◆ **THE REQUEST**
Gather up the lines with the word "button" in them.

◆ **DATA EXCERPT**
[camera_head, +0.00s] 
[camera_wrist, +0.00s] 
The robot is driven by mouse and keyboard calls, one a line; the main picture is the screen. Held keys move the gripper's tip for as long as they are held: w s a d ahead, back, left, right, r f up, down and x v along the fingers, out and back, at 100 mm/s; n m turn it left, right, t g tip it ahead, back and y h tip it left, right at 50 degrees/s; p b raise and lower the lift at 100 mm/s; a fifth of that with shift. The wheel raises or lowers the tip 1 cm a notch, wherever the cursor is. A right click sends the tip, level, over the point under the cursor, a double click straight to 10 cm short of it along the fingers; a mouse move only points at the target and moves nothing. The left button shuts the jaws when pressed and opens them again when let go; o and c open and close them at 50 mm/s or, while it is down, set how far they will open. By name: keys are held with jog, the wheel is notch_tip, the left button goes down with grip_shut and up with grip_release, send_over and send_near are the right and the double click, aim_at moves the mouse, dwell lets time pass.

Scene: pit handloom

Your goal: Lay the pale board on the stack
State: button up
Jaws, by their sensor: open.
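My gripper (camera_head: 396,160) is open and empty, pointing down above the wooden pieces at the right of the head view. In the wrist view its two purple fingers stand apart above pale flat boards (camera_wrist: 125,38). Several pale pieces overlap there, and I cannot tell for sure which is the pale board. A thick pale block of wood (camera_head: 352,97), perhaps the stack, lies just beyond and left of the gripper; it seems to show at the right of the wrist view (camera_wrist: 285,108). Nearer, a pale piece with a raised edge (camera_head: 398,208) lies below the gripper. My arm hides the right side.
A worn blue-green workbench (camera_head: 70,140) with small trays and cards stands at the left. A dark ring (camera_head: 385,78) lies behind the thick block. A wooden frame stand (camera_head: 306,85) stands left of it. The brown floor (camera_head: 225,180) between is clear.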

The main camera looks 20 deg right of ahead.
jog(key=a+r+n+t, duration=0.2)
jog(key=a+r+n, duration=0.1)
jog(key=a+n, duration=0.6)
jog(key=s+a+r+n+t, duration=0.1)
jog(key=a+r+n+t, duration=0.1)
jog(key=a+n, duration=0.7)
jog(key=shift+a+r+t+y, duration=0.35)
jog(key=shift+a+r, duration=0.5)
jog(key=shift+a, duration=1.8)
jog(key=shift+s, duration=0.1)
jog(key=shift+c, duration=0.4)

◆ **RESULT OF THE TASK**
The robot is driven by mouse and keyboard calls, one a line; the main picture is the screen. Held keys move the gripper's tip for as long as they are held: w s a d ahead, back, left, right, r f up, down and x v along the fingers, out and back, at 100 mm/s; n m turn it left, right, t g tip it ahead, back and y h tip it left, right at 50 degrees/s; p b raise and lower the lift at 100 mm/s; a fifth of that with shift. The wheel raises or lowers the tip 1 cm a notch, wherever the cursor is. A right click sends the tip, level, over the point under the cursor, a double click straight to 10 cm short of it along the fingers; a mouse move only points at the target and moves nothing. The left button shuts the jaws when pressed and opens them again when let go; o and c open and close them at 50 mm/s or, while it is down, set how far they will open. By name: keys are held with jog, the wheel is notch_tip, the left button goes down with grip_shut and up with grip_release, send_over and send_near are the right and the double click, aim_at moves the mouse, dwell lets time pass.
State: button up

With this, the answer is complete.